CALCUTTA JUTE MFG. CO. LTD. v. STATE OF WEST BENGAL
2003-11-19
AMITAVA LALA
body2003
DigiLaw.ai
AMITAVA LALA, J. ( 1 ) THE important question is that the company, M/s. Calcutta Jute Manufacturing Co. Ltd. , having gone to the Board for Industrial and Financial Reconstruction (hereinafter called as "the BIFR") can implement the award of the learned judge, 4th Industrial Tribunal, dated November 1, 2000, followed by the notification of the State of West Bengal, Labour Department, on July 31, 2001, or not. It is significant to note that this writ petition was filed on April 2, 2003. ( 2 ) THE contention of the petitioner is that the case after being registered with the BIFR proceeded accordingly. A prima facie view was taken by the BIFR that the unit is not viable and the company would have to be wound up. Notice was also directed to be served upon the company to show cause as to why the winding up order should not be approved. However, an appeal was preferred from such order to the Appellate Authority, i. e. , the AAIFR and the appeal was disposed of upon sanctioning a scheme of revival or rehabilitation in favour of the petitioner-company. Various modes were introduced thereunder for the purpose of payment to workers. Leave was also granted by saying that there is no bar to the mutual settlement between the workers and the management. The sanctioned scheme was sent to the BIFR for monitoring the same with the assistance of the IIBI as the monitoring agency. The BIFR is free to exercise its powers. The direction for advertisement was set aside. Now by moving this writ petition the company wants to establish that no effect of the award or publication of the award can be given when the matter is pending before the BIFR. ( 3 ) THE records regarding the case initiated at the First Labour Court, West Bengal, Calcutta, for execution of the award be transmitted to this court for final disposal in view of the aforesaid facts and circumstances of this case. Save and except giving information to the Tribunal at the time of delivering the judgment that the company had been declared a sick industrial company and there cannot be any order of reinstatement, no materials on record had been shown to the Tribunal about the hardship of the management of the company in giving reinstatement to the workman in the service.

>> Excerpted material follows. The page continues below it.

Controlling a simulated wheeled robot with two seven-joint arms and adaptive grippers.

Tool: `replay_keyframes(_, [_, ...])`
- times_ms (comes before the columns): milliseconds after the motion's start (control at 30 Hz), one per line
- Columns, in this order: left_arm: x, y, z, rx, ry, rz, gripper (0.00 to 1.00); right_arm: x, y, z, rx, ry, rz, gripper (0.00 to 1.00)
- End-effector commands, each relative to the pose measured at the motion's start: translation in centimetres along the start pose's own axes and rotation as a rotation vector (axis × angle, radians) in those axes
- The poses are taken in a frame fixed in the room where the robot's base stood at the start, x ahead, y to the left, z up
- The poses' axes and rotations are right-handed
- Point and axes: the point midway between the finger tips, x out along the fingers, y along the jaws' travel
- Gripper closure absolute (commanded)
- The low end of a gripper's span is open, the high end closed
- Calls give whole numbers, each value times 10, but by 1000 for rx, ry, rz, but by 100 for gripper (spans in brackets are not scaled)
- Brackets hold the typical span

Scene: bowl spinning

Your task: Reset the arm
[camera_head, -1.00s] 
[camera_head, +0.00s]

However, in considering such circumstances the Tribunal held that a lenient view should be taken in the matter of payment of back-wages. Therefore, the order of dismissal was set aside and the company was directed to reinstate the workman with immediate effect and to pay him 50 per cent. wages right from the date of dismissal down to the date of reinstatement of other employees working therein who are getting their wages monthwise. ( 4 ) ACCORDING to me, a proceeding before the BIFR is to be proceeded under the relevant provisions of the Sick Industrial Companies (Special Provisions) Act, 1985 (commonly known as "the SICA" ). From there, I find that right from the registration of a proceeding before such Board various stages are there for the purpose of coming to an appropriate conclusion about the viability of the industry. Under Section 22 therein, a provision has been laid down for the purpose of suspension of legal proceedings, contracts, etc. All stages are given herein, i. e. , (a) state of enquiry under Section 16 ; (b) preparation and consideration of scheme referred to under Section 17; or (c) implementation of the sanctioned scheme or appeal under Section 25, etc. No step will be taken for the purpose of implementation of order, decree, etc. , passed by the court/tribunal even to the extent of execution which appeared to be coercive in nature. In Sub-section (3) therein, a very interesting proviso has been incorporated which should not be overlooked by the court. There it has been prescribed that during the period of consideration of any scheme under Section 18 or where any such scheme is sanctioned thereunder for the implementation of the scheme any settlement, award, etc. , shall be suspended or be enforceable with the leave of the BIFR or in such manner as may be specified by the Board. The important proviso thereunder is as follows :"provided that such declaration shall not be made for a period exceeding two years which may be extended by one year at a time so, however, that the total period shall not exceed seven years in the aggregate. " ( 5 ) THEREFORE, such declaration as above under the section shall remain suspended for a maximum period of seven years. This is the legislative intention.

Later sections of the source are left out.